L’autre grand problème encore plus immédiat est de savoir où stocker le pétrole en excédent? L’exploitation d’un champ ne s’arrête pas facilement. Fermer rapidement un puit peut en outre l’endommager définitivement. La surproduction aujourd’hui est énorme et pourrait atteindre 25 millions de barils par jour. Selon Rystad Energy, les capacités de stockage mondiales sont utilisées à 76% et pourraient être rapidement saturées. Comme le rappelle Laurent Horvath, «lors de la crise de 2014, certains producteurs de schiste avaient payé 50 centimes le baril pour s’en débarrasser! Vous avez bien lu payer par vendre!»

«Bombe à retardement»

Mais cette situation ne va pas durer. La pandémie va finir par s’arrêter.
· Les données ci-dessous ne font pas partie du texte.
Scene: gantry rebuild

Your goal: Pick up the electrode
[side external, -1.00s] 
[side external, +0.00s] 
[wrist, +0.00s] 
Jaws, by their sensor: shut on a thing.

Les confinements vont être levés et même si les économies sont fortement affaiblies, elles seront soutenues par les injections colossales de liquidités et les soutiens publics massifs annoncés sur tous les continents et par toutes les grandes puissances économiques. «En toute logique, si l’Arabie Saoudite et la Russie continuent sur leurs lancées… les cours vont tendre vers le bas le temps de la pandémie», écrit Laurent Horvath. «Ensuite si l’Economie repart, sans une partie des 9,3 millions de barils de schiste US, les cours devraient remonter comme un bouchon de liège. Le pétrole devient de plus en plus une bombe à retardement», ajoute-t-il.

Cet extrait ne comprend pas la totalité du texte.